Task details
Reproduce each line, exactly, from the one containing "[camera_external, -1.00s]" through the end of the material. Exclude pictures.

Stored data
▬▬▬

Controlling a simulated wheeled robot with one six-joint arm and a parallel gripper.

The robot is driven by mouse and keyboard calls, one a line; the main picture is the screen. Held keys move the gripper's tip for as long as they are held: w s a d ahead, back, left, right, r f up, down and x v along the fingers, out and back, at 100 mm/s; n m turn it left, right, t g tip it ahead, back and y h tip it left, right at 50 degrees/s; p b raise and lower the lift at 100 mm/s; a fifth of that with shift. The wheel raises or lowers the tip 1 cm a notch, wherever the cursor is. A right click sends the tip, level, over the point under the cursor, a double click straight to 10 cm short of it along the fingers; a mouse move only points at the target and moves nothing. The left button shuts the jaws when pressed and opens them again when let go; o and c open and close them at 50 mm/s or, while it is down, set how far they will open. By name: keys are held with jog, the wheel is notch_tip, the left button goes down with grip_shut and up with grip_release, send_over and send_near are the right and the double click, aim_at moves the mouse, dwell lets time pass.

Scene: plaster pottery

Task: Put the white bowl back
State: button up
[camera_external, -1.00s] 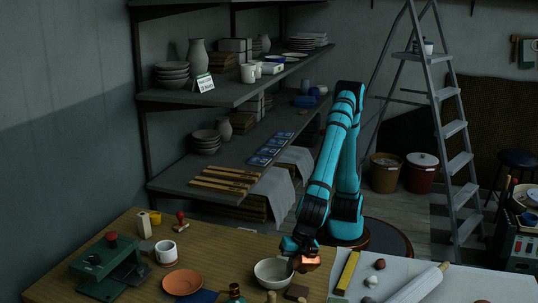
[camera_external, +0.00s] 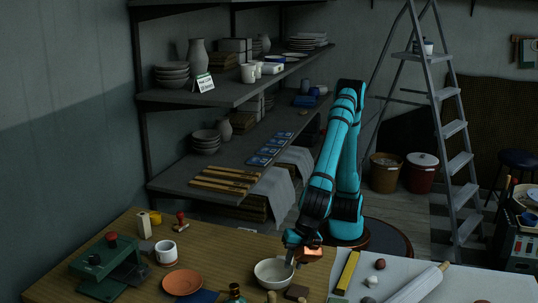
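The white bowl (camera_external: 272,273) stands upright on the wooden table, near its front right part. My gripper (camera_external: 291,259) is right above the bowl's right rim, pointing down. A finger reaches close to the rim; I cannot tell whether it touches. The fingers are small and dark here, so whether they are open or shut on the rim is unclear.
Stacked bowls (camera_external: 206,141) stand on the lower shelf (camera_external: 190,187). A yellow bar (camera_external: 347,272) lies right.

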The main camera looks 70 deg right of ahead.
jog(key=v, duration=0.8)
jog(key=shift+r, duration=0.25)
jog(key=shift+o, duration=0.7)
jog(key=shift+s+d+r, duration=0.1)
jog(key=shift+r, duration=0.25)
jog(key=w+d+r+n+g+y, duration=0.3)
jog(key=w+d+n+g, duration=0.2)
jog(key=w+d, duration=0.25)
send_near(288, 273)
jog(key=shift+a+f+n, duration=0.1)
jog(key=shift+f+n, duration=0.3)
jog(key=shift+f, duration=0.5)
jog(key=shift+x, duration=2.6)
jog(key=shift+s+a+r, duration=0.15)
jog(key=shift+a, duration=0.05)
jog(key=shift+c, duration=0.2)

▬▬▬

Response
[camera_external, -1.00s] 
[camera_external, +0.00s] 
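The white bowl (camera_external: 272,273) stands upright on the wooden table, near its front right part. My gripper (camera_external: 291,259) is right above the bowl's right rim, pointing down. A finger reaches close to the rim; I cannot tell whether it touches. The fingers are small and dark here, so whether they are open or shut on the rim is unclear.
Stacked bowls (camera_external: 206,141) stand on the lower shelf (camera_external: 190,187). A yellow bar (camera_external: 347,272) lies right.

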The main camera looks 70 deg right of ahead.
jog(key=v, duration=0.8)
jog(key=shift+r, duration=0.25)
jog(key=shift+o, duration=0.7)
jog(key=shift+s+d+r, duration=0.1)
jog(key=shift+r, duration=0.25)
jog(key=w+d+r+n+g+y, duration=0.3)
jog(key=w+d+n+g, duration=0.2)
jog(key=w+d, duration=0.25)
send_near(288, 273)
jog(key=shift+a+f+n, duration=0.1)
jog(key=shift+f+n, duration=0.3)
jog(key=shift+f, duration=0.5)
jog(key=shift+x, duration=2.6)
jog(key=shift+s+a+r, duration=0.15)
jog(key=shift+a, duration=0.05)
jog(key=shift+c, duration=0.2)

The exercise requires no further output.